Dass es bei der Software nach wie vor Datenschutzprobleme geben könnte, schließt das rheinland-pfälzische Gesundheitsministerium nicht aus: "Es tauchen immer mal wieder Schwächen auf, die dann beseitigt werden müssen", so der Pressesprecher des Ministeriums. Das Projekt laufe noch. Dabei gehe es auch darum, mögliche "Sicherheitslücken" zu finden und zu schließen. Außerdem führe ein IT-Beratungsunternehmen Tests durch, um "die vollständige Behebung zu verifizieren"
Sollten die unberechtigten Zugriffe tatsächlich möglich sein, sei das datenschutzrechtlich bedenklich, sagt Dr. Bernd Schütze vom Berufsverband der Datenschutzbeauftragten Deutschland dem SWR: "Der Zugriff ist rechtswidrig, wenn der Zugriff für diese Beschäftigten nicht erforderlich ist."

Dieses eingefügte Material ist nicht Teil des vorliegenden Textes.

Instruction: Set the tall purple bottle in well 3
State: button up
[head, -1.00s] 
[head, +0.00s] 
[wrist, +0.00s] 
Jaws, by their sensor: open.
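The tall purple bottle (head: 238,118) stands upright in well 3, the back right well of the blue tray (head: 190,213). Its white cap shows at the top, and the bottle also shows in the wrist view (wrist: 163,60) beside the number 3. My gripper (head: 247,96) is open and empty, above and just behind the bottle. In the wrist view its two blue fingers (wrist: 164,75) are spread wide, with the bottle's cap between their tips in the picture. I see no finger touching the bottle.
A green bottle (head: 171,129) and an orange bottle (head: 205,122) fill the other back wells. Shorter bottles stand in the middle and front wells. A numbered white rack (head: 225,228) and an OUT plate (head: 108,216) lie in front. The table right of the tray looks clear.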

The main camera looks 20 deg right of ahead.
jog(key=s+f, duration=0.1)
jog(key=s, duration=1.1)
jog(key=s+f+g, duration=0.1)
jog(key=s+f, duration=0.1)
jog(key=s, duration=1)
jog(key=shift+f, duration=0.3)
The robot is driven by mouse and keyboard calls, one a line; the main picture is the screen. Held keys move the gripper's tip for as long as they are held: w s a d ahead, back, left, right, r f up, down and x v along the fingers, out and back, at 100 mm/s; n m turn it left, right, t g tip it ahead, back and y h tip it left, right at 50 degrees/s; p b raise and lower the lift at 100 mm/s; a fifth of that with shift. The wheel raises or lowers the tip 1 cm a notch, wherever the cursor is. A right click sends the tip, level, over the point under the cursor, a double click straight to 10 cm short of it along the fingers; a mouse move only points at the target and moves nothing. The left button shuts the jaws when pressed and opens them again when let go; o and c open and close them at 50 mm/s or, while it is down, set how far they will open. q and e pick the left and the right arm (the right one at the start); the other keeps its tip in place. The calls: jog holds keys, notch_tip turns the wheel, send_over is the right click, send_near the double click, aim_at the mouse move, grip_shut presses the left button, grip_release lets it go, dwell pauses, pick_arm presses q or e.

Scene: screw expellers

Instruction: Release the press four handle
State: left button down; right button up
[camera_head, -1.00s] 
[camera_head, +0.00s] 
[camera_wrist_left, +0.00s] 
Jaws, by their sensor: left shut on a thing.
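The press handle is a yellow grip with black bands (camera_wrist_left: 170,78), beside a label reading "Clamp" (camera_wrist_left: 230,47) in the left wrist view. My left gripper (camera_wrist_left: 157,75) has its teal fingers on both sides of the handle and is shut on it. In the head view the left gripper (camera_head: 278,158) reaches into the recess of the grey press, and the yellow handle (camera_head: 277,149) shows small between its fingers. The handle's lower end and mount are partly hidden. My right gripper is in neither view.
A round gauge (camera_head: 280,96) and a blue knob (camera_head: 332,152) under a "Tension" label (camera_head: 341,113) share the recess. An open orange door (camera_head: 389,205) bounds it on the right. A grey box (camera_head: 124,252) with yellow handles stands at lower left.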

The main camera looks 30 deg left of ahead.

Er verweist auf ein Urteil des Europäischen Gerichtshofs von 2023. Darin entschied der EuGH, dass allein die Befürchtung, dass personenbezogene Daten durch Dritte missbräuchlich verwendet werden könnten, einen "immateriellen Schaden" darstellen kann. Der Fall "Mikroprojekt" sei für ihn als Außenstehenden allerdings nur schwer zu bewerten.
Landesdatenschutzbeauftragter überprüft Software
Der rheinland-pfälzische Landesdatenschutzbeauftragte, Dieter Kugelmann, prüft die Software. "Wir gehen den bislang bekannt gewordenen Hinweisen mit hoher Priorität und unter hohem Ressourceneinsatz nach", heißt es in einer schriftlichen Stellungnahme. Die Prüfung sei allerdings noch nicht abgeschlossen - eine umfassende datenschutzrechtliche Bewertung zum aktuellen Zeitpunkt also nicht möglich. Die Datenschutzbehörde hat außerdem Besuche bei den Gesundheitsämtern angekündigt. Von einer systematischen oder akuten Gefährdung der Rechte und Freiheiten der Bürgerinnen und Bürger gehe die Behörde nicht aus.

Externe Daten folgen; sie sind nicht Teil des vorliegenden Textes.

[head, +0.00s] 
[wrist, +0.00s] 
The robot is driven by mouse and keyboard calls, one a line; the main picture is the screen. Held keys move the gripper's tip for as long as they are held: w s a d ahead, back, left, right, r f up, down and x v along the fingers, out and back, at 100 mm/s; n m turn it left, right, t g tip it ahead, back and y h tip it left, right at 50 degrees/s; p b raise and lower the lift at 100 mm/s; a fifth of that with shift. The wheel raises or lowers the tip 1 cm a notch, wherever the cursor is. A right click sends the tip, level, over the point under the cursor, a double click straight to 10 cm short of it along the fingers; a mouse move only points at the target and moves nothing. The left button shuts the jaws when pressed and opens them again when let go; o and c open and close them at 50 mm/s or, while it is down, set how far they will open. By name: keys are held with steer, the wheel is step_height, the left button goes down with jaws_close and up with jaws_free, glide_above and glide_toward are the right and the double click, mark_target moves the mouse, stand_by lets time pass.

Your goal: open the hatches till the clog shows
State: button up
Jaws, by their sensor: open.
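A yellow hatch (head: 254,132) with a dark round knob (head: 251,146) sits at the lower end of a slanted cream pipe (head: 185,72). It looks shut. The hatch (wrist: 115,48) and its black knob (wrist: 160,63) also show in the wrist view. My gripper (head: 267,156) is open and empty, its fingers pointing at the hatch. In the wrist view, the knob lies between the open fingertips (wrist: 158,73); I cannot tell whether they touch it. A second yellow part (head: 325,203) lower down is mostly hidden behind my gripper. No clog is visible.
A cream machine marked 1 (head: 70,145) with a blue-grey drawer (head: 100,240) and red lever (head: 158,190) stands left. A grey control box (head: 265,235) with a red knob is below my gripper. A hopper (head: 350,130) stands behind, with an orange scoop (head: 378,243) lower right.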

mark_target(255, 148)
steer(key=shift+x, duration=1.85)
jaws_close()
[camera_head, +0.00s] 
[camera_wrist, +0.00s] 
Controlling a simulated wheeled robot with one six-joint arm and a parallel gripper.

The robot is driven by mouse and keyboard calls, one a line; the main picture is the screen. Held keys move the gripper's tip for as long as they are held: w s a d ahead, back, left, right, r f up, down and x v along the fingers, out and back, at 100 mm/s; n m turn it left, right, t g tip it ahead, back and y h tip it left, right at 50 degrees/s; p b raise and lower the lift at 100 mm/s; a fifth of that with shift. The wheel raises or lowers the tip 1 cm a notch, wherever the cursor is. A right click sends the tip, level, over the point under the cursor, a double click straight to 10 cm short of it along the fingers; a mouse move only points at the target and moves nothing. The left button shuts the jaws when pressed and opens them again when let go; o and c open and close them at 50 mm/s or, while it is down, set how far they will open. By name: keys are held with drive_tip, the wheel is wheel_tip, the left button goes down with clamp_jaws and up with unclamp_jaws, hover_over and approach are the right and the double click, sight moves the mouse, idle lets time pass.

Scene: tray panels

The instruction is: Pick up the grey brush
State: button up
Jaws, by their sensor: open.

Unternehmen verweist auf eigene Sicherheitsüberprüfung
Der Hersteller Mikroprojekt bestätigt dem SWR die Überprüfung durch den Landesdatenschutzbeauftragten. Man habe die Software "vor Ort persönlich präsentiert", heißt es in der Stellungnahme. Im Gespräche mit dem SWR verweist die Firma zudem auf eine interne Überprüfung anhand eigener strenger Kriterien. So habe man unter anderem mit Hilfe einer externen Firma einen vom Bundesamt für Sicherheit in der Informationstechnik (BSI) entwickelten Grundschutzcheck durchgeführt. Über die Resultate dieser Überprüfung wollte das Unternehmen dem SWR keine Auskunft geben.
Das BSI selbst teilte dem SWR mit, es stehe mit der Firma Mikroprojekt in Kontakt. Unter anderem habe man die Firma auf die Möglichkeit hingewiesen, eine Software im "security-by-default"-Zustand auszuliefern, also die Bereitstellung "in einem voreingestellten sicheren Zustand".